■ **GIVEN RECORDS**
____

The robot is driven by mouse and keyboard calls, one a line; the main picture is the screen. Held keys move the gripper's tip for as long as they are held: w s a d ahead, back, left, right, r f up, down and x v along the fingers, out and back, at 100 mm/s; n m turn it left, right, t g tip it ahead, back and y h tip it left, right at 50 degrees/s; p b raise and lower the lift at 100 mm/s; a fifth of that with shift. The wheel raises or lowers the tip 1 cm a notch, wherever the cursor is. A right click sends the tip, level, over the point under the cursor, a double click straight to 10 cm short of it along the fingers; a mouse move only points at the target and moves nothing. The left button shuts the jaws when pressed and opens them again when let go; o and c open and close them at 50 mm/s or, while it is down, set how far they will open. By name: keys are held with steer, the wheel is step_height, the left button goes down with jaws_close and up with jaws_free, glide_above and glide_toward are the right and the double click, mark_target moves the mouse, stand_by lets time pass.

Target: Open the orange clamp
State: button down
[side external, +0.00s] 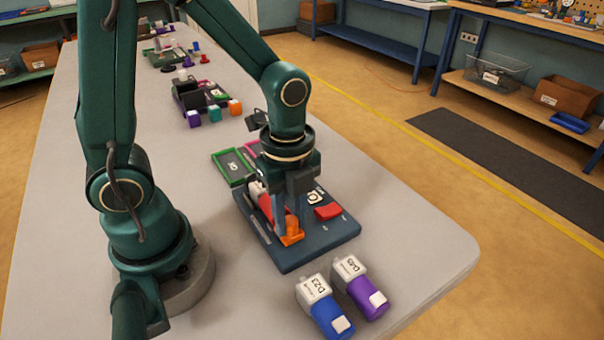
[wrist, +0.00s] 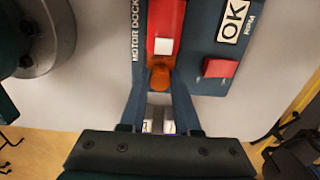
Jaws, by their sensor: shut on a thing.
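The orange clamp (side external: 292,236) is at the near end of the blue motor dock (side external: 305,257). It also shows in the wrist view (wrist: 160,78), at the end of a red motor with a white square (wrist: 163,46). My gripper (wrist: 160,86) points down at the dock with its fingers shut on the orange clamp. The red motor (side external: 264,204) lies in the dock and is partly hidden by my gripper in the side view. I cannot tell exactly how far the clamp is turned.
A red switch (side external: 328,212) and an OK label (side external: 315,197) are on the dock's right side. A blue motor (side external: 325,309) and a purple motor (side external: 361,288) lie on the table in front. A green-rimmed tray (side external: 233,167) is behind the dock. The table's right side is clear.

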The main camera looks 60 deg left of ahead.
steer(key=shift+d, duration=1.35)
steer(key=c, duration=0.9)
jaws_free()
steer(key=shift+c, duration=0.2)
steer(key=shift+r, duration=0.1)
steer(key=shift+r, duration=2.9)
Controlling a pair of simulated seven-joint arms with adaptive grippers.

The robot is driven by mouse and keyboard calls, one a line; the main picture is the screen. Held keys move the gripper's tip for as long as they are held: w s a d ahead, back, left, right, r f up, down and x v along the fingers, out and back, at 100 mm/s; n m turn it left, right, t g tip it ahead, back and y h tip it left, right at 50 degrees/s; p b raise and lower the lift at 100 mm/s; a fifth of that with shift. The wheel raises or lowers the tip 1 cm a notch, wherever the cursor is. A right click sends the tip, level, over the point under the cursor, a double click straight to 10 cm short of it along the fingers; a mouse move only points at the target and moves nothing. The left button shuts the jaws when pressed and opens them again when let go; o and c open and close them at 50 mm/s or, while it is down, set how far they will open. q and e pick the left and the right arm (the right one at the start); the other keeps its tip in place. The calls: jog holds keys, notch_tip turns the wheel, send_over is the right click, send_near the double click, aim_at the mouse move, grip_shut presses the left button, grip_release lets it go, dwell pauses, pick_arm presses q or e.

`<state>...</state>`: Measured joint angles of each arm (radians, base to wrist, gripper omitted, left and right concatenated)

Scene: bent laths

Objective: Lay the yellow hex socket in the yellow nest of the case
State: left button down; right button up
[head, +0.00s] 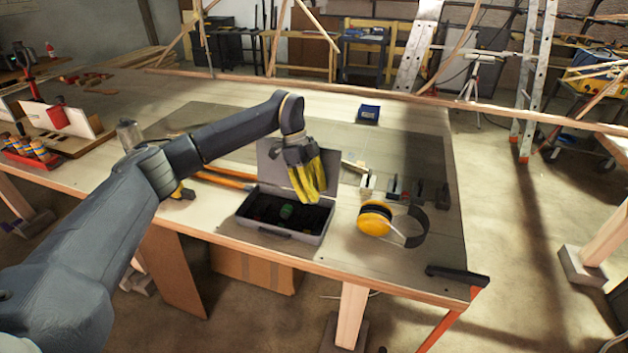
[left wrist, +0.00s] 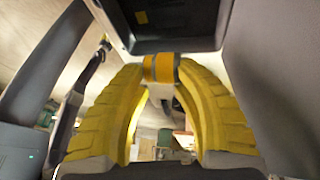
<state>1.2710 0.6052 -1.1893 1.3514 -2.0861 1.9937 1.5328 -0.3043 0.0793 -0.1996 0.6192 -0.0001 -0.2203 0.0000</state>
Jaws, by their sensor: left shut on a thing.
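The open case (head: 262,231) lies on the table with its lid raised at the back. My left gripper (head: 310,196) points down over the right part of the case, in front of the lid. In the left wrist view its two yellow fingers (left wrist: 160,78) are closed on the yellow hex socket (left wrist: 161,67), which shows a yellow band and a grey end. The dark wall of the case (left wrist: 170,46) is just beyond the socket. A yellow patch (left wrist: 140,17), perhaps the yellow nest, shows inside it. In the head view the fingers hide the socket. My right gripper is out of view.
A green piece (head: 286,211) sits in the case. Yellow and black ear defenders (head: 376,218) lie just right of it. Several small dark blocks stand behind them, and a blue box (head: 368,113) is farther back. Orange rods (head: 222,179) lie left of the lid.

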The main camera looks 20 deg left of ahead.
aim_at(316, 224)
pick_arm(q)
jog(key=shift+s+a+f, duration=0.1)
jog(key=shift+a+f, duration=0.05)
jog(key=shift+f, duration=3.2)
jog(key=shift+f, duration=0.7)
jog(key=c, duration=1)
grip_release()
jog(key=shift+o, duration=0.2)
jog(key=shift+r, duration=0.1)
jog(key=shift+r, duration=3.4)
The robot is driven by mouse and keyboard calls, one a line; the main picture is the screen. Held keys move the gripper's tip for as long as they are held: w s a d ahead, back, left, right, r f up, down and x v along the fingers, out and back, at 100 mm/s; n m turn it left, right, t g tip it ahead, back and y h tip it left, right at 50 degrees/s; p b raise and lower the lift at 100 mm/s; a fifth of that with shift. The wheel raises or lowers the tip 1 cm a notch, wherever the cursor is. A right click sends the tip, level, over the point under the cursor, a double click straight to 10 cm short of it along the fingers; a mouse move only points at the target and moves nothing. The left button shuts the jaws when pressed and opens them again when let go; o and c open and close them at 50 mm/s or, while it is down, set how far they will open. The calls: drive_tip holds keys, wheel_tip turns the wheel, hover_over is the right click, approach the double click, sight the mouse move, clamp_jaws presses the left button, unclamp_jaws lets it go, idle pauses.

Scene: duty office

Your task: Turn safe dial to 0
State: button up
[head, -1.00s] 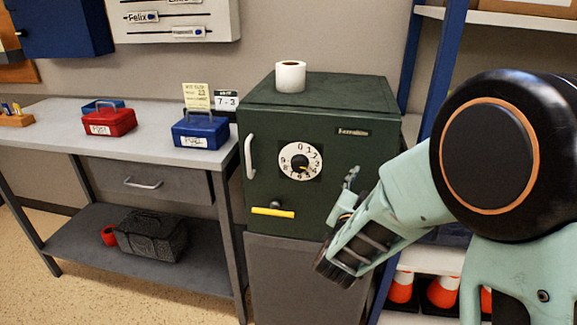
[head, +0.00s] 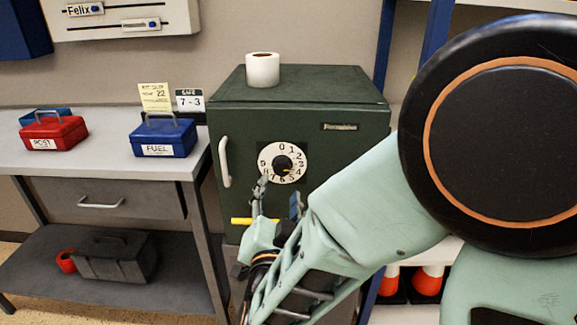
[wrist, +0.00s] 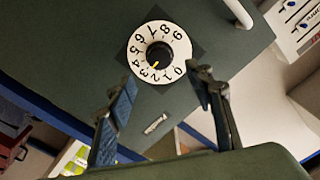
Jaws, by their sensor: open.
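The green safe (head: 350,170) has a white numbered dial (head: 282,163) on its door, with a black knob in the middle. In the wrist view the dial (wrist: 174,41) shows its digits, and the knob's yellow mark points to about 3. The exact reading is hard to tell. My gripper (head: 279,194) is open and empty just below and in front of the dial. In the wrist view my gripper (wrist: 160,76) has its fingers apart, with the dial lying between and beyond the tips, and no contact visible.
A paper roll (head: 262,70) stands on the safe. A blue FUEL box (head: 163,138) is on the bench (head: 105,160) at left.

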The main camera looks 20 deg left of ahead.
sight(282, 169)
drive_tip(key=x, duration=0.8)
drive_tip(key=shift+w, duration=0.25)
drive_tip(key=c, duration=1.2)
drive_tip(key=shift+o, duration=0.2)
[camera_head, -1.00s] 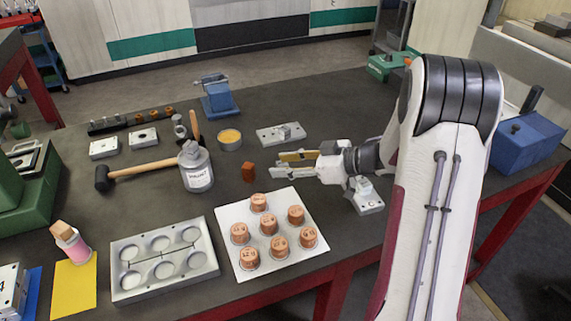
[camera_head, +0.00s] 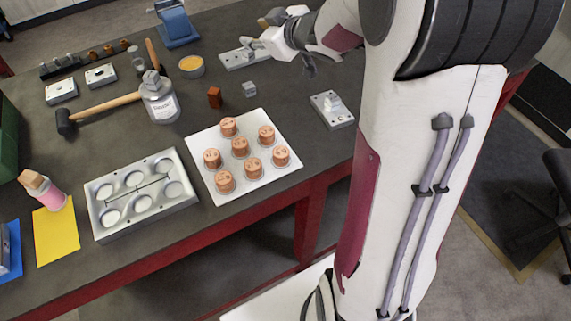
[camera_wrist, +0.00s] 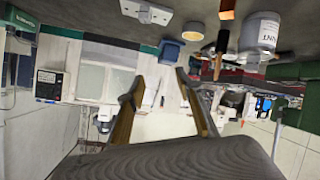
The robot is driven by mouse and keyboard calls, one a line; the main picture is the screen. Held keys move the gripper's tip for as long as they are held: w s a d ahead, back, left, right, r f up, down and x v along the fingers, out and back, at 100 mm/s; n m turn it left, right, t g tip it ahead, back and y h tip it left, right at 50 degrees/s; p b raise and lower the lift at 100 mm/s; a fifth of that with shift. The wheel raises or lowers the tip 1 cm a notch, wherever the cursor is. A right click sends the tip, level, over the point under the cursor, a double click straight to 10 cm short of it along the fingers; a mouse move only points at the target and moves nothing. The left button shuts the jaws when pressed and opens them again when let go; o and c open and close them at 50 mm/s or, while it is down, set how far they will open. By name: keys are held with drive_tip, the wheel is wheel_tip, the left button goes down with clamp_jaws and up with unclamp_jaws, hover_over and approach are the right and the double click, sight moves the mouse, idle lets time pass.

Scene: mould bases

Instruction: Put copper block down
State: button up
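A small reddish-brown copper block (camera_head: 214,97) stands on the dark tabletop, between the paint can and the white board. A small grey block (camera_head: 249,89) stands on the table just to its right. My gripper (camera_head: 256,31) is farther back, above the table near a flat metal plate, apart from both blocks. Its two fingers also show in the wrist view (camera_wrist: 160,82), spread apart with nothing between them. In the head view the fingers are small and partly overlap the plate behind them.
A white board (camera_head: 208,134) holds several copper-coloured cylinders. A grey mould tray (camera_head: 143,196) lies left of it. A paint can (camera_head: 159,98) and mallet (camera_head: 104,106) are left of the copper block. A metal base (camera_head: 332,110) lies at right. Bare tabletop surrounds the blocks.

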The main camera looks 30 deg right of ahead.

____

In the listing above, find the line with "[side external, +0.00s]" and the line with "Controlling a pair". Set down both and every line between them, minus the pictures.

■ **RESULT OF THIS TASK**
[side external, +0.00s] 
[wrist, +0.00s] 
Jaws, by their sensor: shut on a thing.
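The orange clamp (side external: 292,236) is at the near end of the blue motor dock (side external: 305,257). It also shows in the wrist view (wrist: 160,78), at the end of a red motor with a white square (wrist: 163,46). My gripper (wrist: 160,86) points down at the dock with its fingers shut on the orange clamp. The red motor (side external: 264,204) lies in the dock and is partly hidden by my gripper in the side view. I cannot tell exactly how far the clamp is turned.
A red switch (side external: 328,212) and an OK label (side external: 315,197) are on the dock's right side. A blue motor (side external: 325,309) and a purple motor (side external: 361,288) lie on the table in front. A green-rimmed tray (side external: 233,167) is behind the dock. The table's right side is clear.

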The main camera looks 60 deg left of ahead.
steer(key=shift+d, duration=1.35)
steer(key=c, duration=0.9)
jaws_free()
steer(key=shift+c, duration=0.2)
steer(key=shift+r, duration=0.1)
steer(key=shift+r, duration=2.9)
Controlling a pair of simulated seven-joint arms with adaptive grippers.

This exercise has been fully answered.